> _DO THIS_: Provide an exact copy of the lines from the beginning of the records through the line that includes "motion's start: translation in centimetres", and of no others.

> _Robot task records_:
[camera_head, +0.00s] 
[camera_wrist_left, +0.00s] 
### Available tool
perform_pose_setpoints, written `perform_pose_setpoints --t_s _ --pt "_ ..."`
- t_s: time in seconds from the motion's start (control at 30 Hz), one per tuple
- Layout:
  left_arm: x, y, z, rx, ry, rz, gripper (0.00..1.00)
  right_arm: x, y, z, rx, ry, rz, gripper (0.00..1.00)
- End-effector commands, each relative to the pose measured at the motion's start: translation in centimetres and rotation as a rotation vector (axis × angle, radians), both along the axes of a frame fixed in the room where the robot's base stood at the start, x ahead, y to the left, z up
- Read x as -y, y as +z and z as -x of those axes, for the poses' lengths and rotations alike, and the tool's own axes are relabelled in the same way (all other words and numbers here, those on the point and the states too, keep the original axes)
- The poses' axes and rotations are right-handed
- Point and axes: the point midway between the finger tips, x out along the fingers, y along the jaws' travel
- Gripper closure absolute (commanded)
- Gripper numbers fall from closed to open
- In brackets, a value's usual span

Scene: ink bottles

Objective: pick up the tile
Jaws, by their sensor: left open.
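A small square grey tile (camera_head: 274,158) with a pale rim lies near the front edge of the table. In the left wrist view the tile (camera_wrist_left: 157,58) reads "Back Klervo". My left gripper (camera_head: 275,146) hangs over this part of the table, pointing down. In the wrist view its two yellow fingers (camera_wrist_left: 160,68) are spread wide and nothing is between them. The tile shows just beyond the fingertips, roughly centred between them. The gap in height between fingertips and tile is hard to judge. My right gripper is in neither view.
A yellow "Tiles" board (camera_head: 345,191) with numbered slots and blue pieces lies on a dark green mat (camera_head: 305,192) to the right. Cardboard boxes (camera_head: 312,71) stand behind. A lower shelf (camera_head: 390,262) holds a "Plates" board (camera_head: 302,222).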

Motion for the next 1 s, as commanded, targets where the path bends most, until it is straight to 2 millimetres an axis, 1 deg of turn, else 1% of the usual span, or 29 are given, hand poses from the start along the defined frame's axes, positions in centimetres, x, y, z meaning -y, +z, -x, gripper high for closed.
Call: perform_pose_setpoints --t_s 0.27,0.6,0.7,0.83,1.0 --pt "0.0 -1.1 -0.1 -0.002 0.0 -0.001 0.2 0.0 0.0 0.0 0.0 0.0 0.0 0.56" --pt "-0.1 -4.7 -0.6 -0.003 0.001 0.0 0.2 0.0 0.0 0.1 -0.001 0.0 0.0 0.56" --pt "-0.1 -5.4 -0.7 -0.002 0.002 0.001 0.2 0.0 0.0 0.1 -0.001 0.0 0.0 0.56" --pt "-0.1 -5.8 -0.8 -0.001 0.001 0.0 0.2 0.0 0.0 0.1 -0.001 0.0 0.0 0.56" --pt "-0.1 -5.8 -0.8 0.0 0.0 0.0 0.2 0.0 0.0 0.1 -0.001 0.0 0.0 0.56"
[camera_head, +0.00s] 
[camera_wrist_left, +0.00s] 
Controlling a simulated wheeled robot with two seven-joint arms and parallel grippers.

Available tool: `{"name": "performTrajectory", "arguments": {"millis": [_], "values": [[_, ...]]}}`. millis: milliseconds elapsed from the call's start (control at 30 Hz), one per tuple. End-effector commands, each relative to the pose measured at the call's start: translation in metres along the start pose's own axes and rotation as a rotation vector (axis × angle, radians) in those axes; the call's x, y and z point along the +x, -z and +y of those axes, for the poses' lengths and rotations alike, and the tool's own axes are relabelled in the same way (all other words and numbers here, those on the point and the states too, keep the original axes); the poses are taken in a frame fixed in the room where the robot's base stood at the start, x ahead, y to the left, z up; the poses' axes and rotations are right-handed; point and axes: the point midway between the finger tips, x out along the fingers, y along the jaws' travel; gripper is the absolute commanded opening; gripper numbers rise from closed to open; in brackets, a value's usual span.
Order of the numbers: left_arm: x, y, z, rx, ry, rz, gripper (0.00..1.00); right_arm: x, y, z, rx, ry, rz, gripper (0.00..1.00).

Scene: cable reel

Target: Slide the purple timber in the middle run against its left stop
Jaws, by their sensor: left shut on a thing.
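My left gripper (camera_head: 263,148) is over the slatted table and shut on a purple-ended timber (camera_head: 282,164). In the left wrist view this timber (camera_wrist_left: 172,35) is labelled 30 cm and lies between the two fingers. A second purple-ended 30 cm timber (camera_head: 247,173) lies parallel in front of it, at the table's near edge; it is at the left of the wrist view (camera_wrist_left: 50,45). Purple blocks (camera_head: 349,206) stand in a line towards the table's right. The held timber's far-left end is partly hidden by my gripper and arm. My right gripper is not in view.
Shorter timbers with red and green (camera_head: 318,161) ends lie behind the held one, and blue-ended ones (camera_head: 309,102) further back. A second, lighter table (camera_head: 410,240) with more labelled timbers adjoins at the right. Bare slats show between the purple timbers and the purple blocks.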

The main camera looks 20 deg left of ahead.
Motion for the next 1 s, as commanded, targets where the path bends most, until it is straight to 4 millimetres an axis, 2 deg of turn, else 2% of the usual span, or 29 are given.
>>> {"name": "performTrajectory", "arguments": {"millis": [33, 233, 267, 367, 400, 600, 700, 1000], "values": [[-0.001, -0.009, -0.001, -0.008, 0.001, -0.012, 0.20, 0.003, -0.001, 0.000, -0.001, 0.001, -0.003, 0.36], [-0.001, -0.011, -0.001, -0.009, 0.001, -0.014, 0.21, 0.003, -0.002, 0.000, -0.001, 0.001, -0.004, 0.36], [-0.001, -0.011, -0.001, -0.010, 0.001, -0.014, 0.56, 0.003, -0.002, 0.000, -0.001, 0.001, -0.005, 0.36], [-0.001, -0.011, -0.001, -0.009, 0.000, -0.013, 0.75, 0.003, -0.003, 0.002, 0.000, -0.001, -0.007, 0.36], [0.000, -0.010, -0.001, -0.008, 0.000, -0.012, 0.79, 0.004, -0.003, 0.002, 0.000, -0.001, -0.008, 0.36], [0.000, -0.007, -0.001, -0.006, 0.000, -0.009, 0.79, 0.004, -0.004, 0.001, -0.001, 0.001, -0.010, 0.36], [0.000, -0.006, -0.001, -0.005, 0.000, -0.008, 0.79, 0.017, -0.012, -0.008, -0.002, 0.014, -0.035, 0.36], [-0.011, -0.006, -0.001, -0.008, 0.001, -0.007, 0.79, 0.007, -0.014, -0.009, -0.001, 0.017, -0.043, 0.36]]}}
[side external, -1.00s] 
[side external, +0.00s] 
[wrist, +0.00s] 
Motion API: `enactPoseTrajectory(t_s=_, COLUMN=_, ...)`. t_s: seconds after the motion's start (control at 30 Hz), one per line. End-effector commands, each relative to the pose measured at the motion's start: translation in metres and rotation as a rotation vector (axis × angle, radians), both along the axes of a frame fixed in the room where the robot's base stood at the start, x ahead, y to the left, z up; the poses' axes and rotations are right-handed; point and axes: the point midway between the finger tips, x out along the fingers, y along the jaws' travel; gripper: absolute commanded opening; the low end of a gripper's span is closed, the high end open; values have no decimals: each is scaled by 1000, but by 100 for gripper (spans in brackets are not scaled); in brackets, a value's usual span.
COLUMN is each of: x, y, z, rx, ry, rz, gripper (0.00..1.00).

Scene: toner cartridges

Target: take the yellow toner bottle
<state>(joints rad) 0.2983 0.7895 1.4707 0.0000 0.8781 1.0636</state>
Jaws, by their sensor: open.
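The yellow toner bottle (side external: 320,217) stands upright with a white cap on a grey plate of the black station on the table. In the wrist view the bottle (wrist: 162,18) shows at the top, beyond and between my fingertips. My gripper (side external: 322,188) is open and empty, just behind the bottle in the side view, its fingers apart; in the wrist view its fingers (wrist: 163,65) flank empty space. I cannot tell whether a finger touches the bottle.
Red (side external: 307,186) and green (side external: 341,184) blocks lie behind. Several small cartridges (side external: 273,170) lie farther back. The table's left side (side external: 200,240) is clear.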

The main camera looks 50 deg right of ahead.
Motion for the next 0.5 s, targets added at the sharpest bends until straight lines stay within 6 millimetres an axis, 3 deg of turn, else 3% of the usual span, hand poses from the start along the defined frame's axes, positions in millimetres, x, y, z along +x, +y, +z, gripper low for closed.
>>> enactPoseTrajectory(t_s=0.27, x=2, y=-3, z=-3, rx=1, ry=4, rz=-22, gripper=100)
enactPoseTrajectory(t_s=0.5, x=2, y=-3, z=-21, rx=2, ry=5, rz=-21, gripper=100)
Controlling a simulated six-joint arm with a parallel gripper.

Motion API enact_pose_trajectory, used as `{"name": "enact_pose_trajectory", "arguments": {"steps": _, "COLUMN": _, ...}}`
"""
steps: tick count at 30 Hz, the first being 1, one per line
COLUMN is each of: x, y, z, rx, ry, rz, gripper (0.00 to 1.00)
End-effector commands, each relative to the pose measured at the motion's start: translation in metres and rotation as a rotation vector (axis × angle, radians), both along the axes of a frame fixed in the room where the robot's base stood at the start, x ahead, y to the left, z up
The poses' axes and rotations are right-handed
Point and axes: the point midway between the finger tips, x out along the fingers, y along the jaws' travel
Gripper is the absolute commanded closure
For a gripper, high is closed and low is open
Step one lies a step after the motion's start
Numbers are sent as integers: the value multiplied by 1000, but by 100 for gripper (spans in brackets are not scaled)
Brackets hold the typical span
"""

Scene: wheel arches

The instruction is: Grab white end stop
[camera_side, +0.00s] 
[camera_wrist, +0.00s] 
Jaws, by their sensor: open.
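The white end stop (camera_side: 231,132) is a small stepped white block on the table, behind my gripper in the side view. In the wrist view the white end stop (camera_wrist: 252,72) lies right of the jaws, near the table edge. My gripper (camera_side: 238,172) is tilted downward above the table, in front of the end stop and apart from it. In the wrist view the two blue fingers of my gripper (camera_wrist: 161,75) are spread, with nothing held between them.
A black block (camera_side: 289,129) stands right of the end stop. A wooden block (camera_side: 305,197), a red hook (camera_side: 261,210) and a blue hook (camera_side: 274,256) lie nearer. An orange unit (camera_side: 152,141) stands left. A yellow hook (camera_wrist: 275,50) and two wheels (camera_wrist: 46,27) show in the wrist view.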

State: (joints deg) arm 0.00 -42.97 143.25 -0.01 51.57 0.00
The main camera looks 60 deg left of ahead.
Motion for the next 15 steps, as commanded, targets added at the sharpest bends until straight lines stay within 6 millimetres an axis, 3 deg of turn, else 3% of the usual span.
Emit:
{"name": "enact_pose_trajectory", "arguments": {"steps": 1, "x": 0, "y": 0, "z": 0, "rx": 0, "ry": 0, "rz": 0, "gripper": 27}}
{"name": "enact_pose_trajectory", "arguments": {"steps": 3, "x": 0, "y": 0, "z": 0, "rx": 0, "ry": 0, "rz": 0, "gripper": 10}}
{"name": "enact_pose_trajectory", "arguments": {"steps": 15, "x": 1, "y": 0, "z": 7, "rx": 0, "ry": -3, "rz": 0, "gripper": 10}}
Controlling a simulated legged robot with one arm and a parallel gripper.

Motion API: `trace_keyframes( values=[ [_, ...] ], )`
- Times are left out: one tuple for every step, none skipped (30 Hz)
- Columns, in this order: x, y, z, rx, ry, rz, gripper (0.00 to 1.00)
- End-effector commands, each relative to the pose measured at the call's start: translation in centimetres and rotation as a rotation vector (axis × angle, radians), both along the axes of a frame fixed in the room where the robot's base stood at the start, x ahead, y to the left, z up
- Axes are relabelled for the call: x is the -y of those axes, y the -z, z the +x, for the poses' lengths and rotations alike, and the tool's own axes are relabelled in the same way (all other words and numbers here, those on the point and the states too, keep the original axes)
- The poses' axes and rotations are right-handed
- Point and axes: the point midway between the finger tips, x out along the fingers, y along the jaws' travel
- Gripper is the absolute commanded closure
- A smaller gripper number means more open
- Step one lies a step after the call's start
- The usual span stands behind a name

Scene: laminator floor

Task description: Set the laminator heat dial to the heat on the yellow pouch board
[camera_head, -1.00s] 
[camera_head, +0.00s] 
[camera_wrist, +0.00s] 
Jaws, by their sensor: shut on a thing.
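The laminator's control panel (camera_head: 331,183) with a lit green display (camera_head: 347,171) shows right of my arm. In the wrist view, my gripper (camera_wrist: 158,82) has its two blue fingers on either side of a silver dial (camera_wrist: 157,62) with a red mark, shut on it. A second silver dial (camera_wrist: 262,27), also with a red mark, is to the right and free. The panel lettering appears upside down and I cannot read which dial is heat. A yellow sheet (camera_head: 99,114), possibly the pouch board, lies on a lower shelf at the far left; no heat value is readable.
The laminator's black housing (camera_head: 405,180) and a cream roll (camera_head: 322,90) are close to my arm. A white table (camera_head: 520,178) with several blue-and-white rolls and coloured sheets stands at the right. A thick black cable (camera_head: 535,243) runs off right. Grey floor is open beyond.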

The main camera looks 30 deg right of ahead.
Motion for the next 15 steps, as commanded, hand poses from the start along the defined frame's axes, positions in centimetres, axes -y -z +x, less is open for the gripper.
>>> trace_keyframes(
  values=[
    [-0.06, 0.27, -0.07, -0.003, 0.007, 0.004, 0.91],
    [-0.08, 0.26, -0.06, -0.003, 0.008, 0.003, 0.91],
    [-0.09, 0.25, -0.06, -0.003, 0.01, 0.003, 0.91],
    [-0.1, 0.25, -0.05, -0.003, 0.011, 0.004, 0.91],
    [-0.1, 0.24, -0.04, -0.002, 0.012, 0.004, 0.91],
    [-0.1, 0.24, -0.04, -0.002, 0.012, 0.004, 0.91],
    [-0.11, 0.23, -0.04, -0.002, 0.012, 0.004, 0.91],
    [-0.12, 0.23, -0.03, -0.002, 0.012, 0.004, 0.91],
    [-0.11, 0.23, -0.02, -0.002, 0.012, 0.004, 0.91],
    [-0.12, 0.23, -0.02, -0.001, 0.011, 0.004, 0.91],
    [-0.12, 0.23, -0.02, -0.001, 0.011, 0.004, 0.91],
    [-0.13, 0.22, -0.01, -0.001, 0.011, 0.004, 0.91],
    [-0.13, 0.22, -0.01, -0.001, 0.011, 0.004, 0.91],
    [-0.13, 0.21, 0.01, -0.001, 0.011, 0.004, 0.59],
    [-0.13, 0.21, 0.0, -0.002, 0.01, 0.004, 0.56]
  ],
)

> _EXERCISE RESPONSE_:
[camera_head, +0.00s] 
[camera_wrist_left, +0.00s] 
### Available tool
perform_pose_setpoints, written `perform_pose_setpoints --t_s _ --pt "_ ..."`
- t_s: time in seconds from the motion's start (control at 30 Hz), one per tuple
- Layout:
  left_arm: x, y, z, rx, ry, rz, gripper (0.00..1.00)
  right_arm: x, y, z, rx, ry, rz, gripper (0.00..1.00)
- End-effector commands, each relative to the pose measured at the motion's start: translation in centimetres and rotation as a rotation vector (axis × angle, radians), both along the axes of a frame fixed in the room where the robot's base stood at the start, x ahead, y to the left, z up

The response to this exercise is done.